▶ [INSTRUCTIONS FOR THE TASK]
Report, as a bare number, how many lines of the material below contain the word "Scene".

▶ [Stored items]
#####
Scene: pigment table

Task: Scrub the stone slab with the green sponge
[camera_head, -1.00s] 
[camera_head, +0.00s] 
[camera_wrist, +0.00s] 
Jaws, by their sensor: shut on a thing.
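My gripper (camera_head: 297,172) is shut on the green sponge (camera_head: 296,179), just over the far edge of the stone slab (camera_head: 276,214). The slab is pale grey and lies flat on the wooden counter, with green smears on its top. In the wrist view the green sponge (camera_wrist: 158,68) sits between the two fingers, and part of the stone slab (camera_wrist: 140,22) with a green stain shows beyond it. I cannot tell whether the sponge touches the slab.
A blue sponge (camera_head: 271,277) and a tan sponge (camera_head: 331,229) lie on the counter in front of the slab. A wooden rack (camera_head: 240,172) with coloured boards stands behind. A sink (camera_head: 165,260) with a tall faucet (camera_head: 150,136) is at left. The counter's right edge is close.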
#####
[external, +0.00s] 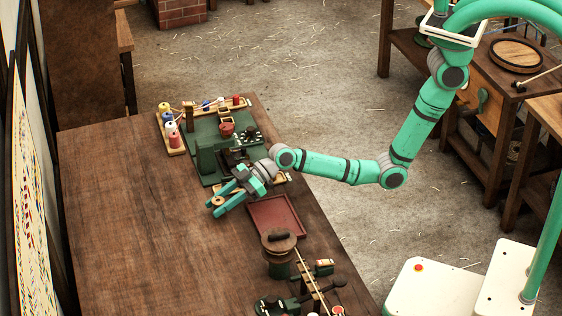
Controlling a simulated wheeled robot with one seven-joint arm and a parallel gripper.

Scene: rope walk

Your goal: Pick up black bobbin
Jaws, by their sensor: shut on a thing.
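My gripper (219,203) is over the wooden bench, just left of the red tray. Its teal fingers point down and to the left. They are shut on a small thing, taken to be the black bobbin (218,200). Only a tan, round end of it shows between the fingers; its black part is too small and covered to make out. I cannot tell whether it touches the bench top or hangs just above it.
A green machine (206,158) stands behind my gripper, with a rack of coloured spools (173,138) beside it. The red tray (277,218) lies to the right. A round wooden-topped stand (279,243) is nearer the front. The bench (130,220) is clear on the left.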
#####
▶ [SOLVED EXERCISE]
2